Wherever the string "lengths" appears, copy the whole line.

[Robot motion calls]
----------
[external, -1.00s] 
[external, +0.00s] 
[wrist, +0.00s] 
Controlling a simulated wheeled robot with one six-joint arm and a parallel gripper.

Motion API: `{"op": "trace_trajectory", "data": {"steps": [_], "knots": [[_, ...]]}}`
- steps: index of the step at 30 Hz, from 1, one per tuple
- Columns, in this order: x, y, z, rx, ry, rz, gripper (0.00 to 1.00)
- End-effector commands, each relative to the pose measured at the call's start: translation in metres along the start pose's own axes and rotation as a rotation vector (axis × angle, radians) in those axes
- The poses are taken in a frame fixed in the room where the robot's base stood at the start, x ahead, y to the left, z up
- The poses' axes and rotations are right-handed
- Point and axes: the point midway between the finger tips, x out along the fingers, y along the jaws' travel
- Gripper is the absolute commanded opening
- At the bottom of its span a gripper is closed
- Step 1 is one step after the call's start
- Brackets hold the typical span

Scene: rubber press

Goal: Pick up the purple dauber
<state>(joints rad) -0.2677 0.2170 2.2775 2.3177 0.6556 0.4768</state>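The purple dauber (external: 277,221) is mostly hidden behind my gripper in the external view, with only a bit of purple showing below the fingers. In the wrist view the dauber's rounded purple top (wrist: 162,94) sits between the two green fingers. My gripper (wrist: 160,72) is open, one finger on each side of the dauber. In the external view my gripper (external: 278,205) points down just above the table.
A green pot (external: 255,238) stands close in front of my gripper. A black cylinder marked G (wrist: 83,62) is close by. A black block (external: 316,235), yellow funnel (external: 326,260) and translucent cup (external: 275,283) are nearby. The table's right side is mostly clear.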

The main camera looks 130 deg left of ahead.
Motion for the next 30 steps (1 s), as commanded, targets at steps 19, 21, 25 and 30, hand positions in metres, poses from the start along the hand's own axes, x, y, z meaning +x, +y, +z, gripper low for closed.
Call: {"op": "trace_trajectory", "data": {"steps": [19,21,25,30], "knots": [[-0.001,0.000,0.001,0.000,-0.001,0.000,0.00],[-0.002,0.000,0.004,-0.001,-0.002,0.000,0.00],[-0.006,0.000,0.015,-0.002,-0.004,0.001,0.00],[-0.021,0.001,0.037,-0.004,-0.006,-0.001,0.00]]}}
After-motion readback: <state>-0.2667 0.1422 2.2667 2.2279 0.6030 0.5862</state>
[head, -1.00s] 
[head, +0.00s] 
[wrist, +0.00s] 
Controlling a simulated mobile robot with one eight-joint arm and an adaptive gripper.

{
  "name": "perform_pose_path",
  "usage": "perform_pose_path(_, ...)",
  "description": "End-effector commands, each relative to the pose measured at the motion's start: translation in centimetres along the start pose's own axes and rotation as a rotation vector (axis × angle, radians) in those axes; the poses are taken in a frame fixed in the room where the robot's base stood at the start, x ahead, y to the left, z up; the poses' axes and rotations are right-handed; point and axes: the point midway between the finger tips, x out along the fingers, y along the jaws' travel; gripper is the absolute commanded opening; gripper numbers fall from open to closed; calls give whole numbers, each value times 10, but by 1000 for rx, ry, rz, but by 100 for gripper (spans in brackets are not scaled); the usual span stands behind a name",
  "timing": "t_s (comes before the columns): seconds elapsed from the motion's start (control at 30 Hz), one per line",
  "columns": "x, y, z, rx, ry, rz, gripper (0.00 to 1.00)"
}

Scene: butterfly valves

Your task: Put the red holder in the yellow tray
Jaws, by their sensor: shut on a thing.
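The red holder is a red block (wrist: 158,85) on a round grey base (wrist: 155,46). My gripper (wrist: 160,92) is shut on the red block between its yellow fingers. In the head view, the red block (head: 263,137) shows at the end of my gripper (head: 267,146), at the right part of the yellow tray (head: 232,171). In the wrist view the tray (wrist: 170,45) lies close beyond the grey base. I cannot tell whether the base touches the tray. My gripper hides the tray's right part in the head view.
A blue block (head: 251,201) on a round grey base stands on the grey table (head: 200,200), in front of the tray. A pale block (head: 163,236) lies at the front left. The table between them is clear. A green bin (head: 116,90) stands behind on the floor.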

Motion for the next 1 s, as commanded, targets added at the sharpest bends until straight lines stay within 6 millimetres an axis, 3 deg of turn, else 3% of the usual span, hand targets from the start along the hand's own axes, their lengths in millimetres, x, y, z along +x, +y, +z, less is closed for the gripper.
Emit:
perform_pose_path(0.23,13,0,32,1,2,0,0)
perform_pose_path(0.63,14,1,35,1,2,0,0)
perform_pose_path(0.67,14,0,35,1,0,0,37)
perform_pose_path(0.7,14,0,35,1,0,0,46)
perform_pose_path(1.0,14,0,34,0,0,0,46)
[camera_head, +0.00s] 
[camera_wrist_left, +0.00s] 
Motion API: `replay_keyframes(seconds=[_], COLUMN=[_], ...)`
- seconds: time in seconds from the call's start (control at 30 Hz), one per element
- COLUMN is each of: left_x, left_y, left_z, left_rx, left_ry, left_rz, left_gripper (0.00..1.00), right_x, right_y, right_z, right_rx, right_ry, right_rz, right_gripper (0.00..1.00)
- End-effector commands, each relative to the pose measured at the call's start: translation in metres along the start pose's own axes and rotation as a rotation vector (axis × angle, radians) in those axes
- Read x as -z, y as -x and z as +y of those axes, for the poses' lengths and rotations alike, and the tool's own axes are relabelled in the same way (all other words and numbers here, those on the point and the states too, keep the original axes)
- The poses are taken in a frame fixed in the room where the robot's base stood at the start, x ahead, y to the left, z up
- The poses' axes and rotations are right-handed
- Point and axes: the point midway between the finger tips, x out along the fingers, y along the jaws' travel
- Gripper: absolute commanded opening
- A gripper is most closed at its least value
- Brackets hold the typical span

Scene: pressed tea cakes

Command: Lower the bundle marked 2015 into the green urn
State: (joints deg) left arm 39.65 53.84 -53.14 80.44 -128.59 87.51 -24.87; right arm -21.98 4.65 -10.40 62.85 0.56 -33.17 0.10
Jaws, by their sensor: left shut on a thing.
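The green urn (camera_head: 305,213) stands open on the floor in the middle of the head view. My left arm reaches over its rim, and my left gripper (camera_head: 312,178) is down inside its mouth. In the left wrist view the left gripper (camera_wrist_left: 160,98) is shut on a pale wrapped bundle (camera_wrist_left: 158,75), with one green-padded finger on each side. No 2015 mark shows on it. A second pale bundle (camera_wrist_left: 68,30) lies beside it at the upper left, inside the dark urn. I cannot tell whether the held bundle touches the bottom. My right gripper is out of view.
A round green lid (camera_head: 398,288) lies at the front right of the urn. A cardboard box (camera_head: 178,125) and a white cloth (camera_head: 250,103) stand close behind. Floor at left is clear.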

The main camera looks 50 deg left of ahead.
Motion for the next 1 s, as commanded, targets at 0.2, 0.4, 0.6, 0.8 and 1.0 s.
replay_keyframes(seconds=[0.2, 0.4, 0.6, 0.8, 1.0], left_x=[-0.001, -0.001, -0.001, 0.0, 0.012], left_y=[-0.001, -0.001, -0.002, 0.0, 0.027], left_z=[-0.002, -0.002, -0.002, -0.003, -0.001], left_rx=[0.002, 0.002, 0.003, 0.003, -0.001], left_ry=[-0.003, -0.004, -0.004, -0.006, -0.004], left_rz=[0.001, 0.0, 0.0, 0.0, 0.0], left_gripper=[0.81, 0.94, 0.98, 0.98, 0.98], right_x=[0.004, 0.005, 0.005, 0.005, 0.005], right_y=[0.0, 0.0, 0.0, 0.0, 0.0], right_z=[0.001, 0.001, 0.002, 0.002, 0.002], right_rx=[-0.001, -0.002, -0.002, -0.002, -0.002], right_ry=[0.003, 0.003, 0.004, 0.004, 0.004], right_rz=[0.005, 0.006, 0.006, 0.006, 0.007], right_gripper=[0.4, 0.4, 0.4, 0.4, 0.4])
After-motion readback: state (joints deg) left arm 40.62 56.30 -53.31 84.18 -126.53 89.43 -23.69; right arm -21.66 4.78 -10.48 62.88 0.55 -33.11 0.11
----------
=== TASK OUTPUT ===
Motion for the next 1 s, as commanded, targets added at the sharpest bends until straight lines stay within 6 millimetres an axis, 3 deg of turn, else 3% of the usual span, hand targets from the start along the hand's own axes, their lengths in millimetres, x, y, z along +x, +y, +z, less is closed for the gripper.
- Read x as -z, y as -x and z as +y of those axes, for the poses' lengths and rotations alike, and the tool's own axes are relabelled in the same way (all other words and numbers here, those on the point and the states too, keep the original axes)

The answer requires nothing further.